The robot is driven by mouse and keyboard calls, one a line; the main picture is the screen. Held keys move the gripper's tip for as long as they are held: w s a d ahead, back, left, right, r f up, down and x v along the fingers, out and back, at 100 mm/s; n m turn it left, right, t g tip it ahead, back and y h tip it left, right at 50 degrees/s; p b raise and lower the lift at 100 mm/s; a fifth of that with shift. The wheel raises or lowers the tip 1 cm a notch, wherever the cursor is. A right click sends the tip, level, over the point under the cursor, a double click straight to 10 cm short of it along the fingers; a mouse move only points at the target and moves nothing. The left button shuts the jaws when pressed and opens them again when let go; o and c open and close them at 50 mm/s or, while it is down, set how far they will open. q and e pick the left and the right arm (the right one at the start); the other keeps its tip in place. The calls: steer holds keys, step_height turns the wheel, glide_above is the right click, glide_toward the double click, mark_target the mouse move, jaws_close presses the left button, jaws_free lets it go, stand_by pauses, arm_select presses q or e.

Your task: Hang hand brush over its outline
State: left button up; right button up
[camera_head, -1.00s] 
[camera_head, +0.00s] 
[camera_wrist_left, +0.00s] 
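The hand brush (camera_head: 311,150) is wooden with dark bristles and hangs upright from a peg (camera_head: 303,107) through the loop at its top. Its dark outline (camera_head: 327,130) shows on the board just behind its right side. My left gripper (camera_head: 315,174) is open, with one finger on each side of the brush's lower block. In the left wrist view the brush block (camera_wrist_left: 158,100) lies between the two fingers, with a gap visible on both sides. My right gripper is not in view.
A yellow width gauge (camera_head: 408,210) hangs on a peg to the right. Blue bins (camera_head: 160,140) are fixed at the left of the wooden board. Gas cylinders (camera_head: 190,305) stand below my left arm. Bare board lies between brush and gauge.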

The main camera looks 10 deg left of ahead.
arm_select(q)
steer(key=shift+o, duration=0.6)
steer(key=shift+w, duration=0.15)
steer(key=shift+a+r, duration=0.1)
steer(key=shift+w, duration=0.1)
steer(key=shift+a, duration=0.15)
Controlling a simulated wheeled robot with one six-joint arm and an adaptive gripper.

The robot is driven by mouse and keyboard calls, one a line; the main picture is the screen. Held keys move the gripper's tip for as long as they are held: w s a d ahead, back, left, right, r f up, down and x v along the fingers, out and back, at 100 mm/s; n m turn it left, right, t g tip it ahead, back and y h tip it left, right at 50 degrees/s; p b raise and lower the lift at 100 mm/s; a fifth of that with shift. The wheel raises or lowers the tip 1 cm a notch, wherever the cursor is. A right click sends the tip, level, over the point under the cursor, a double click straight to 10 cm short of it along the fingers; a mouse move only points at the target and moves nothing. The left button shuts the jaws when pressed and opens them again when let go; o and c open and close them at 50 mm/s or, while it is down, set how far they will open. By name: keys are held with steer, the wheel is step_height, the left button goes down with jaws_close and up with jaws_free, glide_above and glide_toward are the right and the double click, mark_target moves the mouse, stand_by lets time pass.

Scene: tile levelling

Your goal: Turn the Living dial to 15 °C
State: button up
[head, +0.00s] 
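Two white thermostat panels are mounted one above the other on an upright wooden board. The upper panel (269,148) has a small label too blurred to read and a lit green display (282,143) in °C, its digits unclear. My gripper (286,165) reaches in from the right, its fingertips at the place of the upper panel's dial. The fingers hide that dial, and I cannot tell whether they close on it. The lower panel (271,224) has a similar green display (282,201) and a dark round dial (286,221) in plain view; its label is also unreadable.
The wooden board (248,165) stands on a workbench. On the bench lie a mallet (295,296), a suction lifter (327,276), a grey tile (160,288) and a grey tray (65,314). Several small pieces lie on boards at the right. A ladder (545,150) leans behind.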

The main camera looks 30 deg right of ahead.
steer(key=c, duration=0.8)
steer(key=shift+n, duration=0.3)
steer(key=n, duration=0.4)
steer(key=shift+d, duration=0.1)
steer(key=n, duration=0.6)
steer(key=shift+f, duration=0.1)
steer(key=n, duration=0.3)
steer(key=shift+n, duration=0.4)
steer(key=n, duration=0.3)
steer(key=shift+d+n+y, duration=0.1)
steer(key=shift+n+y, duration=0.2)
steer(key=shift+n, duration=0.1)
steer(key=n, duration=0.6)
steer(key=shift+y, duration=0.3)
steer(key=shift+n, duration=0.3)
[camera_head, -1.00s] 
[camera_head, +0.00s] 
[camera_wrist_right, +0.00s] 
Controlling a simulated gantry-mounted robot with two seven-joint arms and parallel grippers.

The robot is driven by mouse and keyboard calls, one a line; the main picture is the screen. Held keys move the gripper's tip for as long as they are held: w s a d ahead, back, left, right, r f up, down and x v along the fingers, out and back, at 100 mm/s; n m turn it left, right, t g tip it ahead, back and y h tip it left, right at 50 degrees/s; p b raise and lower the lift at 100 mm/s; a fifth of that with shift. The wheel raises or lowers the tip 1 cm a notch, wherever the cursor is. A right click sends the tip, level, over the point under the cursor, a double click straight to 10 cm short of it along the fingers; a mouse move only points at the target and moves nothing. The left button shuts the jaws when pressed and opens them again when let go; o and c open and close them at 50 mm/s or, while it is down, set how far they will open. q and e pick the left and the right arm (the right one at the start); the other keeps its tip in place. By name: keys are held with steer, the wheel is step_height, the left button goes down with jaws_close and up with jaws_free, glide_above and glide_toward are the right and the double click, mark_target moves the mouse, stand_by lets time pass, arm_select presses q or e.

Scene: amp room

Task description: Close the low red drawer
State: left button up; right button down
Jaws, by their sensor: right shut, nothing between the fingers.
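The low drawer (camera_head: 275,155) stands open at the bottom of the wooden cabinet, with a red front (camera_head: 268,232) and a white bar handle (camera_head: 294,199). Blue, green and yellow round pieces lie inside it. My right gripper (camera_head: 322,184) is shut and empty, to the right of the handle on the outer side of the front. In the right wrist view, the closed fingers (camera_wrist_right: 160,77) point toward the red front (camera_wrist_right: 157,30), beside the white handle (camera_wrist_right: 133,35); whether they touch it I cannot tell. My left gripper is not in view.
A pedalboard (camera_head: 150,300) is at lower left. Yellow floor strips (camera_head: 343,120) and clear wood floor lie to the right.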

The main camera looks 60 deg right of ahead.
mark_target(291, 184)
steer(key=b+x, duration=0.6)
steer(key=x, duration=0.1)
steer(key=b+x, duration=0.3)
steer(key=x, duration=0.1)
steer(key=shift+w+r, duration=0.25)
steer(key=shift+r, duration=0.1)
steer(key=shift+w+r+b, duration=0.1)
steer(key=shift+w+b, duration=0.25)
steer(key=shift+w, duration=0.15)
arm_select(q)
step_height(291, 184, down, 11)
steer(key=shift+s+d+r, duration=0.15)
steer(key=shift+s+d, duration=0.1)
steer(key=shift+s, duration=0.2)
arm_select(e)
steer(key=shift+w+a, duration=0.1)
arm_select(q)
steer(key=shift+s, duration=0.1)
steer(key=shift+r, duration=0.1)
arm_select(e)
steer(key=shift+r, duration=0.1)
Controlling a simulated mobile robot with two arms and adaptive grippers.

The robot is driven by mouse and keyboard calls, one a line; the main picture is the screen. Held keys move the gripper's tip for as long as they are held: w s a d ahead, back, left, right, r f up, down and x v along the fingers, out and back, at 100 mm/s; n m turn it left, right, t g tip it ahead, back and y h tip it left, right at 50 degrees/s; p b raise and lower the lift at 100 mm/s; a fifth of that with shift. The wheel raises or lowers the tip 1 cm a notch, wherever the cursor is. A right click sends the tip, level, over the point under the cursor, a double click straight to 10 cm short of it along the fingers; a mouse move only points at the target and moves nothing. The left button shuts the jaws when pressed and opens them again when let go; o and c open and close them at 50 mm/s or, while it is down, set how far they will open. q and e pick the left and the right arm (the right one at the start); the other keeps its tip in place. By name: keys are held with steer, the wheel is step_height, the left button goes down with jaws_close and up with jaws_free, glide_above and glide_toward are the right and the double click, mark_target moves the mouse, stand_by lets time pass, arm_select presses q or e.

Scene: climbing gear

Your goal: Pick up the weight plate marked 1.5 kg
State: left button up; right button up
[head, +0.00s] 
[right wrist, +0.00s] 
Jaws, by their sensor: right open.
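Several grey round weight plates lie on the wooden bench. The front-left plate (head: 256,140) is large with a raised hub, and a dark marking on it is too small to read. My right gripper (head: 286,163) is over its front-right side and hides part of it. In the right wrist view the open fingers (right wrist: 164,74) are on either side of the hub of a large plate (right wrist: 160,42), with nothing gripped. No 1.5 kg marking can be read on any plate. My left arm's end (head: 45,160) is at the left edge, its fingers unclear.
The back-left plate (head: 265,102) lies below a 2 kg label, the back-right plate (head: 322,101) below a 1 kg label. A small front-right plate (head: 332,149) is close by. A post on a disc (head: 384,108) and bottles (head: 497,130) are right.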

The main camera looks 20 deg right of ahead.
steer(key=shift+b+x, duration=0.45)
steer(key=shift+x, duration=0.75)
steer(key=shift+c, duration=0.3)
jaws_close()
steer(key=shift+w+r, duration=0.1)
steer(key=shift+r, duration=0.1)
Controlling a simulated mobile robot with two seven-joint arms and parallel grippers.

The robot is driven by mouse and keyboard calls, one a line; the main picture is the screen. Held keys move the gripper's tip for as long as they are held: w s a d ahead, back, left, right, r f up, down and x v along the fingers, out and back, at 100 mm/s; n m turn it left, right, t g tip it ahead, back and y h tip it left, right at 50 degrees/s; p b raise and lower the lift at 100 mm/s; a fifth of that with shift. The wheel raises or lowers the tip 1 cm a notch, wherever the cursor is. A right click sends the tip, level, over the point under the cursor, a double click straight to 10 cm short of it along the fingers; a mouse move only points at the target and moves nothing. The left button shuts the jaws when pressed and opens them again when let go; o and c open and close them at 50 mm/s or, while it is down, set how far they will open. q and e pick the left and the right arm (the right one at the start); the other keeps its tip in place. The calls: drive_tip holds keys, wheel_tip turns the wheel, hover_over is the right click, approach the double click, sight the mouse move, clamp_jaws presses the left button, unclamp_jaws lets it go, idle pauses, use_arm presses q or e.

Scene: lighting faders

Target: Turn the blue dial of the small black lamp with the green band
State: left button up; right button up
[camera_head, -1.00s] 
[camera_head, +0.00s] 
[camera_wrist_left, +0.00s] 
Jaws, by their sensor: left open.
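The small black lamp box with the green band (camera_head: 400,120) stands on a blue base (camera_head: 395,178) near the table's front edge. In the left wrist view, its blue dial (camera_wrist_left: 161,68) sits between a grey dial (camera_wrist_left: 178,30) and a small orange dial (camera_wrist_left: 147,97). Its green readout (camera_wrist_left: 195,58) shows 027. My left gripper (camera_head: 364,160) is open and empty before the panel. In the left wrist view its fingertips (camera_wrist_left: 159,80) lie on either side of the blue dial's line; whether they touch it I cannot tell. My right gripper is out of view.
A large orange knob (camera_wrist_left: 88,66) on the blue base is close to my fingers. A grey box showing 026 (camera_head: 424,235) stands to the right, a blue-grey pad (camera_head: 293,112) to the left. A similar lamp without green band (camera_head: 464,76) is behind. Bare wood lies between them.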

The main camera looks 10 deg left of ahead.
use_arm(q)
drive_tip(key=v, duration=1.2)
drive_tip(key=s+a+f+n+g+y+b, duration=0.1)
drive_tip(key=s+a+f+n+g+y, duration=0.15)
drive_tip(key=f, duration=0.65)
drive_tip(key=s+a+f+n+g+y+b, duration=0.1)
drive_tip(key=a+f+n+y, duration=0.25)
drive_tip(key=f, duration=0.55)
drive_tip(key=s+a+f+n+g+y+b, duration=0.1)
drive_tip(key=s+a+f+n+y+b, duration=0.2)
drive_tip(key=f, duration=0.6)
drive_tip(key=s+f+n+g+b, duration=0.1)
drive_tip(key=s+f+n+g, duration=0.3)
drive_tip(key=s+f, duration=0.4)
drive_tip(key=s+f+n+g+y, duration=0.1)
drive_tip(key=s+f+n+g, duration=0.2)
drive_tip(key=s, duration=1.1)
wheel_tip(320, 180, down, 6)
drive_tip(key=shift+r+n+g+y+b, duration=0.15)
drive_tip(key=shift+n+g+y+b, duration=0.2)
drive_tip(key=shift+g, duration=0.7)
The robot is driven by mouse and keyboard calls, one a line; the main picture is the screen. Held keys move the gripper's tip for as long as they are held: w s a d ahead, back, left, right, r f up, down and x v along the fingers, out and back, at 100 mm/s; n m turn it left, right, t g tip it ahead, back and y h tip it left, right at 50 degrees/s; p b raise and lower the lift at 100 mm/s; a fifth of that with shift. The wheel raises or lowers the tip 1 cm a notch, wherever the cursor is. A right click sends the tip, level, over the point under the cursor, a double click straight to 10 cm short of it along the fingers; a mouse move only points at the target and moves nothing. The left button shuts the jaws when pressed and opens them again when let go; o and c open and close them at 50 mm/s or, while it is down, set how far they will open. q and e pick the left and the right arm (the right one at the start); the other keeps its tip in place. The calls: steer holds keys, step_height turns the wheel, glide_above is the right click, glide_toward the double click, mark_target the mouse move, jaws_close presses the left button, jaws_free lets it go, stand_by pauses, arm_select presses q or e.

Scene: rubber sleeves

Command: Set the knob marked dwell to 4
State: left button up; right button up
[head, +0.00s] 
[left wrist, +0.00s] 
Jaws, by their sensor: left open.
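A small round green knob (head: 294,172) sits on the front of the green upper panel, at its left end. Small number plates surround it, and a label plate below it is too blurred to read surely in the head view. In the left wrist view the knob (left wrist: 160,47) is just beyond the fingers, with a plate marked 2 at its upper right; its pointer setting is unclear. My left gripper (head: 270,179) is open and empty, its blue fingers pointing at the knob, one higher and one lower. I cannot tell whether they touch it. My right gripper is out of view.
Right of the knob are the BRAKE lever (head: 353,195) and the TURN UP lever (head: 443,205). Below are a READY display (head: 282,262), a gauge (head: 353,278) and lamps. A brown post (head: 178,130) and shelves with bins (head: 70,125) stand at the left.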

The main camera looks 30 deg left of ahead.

------------------------------------------------

◆ Exercise:
Where a line contains the string "goal", extract that line.

◆ Solved problem:
Your goal: Turn the Living dial to 15 °C
Your goal: Pick up the weight plate marked 1.5 kg

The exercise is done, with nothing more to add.